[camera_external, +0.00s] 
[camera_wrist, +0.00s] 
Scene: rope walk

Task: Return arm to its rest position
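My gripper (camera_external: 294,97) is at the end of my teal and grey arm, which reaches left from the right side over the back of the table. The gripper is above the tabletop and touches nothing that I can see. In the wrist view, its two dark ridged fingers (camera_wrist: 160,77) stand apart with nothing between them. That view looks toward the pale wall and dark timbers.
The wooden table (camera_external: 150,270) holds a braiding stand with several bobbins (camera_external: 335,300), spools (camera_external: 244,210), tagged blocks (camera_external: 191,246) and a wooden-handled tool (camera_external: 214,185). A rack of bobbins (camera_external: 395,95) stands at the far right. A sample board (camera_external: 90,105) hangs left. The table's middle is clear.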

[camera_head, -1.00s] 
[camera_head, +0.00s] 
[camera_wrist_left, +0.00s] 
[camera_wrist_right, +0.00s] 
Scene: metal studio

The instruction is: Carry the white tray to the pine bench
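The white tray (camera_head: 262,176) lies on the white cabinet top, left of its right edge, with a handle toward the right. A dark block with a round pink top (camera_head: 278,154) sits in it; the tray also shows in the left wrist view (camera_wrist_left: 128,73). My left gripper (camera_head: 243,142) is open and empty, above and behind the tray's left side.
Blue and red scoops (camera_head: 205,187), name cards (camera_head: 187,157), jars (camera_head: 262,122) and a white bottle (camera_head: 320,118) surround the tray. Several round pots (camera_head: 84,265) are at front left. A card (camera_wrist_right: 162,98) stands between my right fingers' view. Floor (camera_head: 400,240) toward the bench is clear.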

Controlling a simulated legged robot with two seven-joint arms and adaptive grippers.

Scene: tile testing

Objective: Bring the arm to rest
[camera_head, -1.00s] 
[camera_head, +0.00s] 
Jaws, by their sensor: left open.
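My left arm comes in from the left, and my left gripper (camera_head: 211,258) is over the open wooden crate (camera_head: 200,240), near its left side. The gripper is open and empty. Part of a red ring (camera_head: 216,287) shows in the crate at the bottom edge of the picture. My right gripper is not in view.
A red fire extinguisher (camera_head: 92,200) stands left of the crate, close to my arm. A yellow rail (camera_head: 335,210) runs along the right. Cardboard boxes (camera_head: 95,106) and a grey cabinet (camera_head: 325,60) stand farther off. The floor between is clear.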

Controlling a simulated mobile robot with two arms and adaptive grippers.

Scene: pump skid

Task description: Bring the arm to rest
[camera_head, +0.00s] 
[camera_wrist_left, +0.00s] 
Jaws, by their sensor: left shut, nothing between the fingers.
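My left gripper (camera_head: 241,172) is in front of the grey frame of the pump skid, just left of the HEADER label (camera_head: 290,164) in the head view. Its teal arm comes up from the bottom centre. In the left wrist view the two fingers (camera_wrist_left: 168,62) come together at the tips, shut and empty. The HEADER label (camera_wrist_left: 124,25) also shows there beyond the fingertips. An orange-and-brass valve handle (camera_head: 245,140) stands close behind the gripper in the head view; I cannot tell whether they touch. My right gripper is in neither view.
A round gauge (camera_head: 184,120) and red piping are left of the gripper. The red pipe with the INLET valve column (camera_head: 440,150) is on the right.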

Objective: All lines that include "arms" are to be gathered and copied.

Response:
Controlling a simulated legged robot with two seven-joint arms and adaptive grippers.
Controlling a simulated mobile robot with two arms and adaptive grippers.

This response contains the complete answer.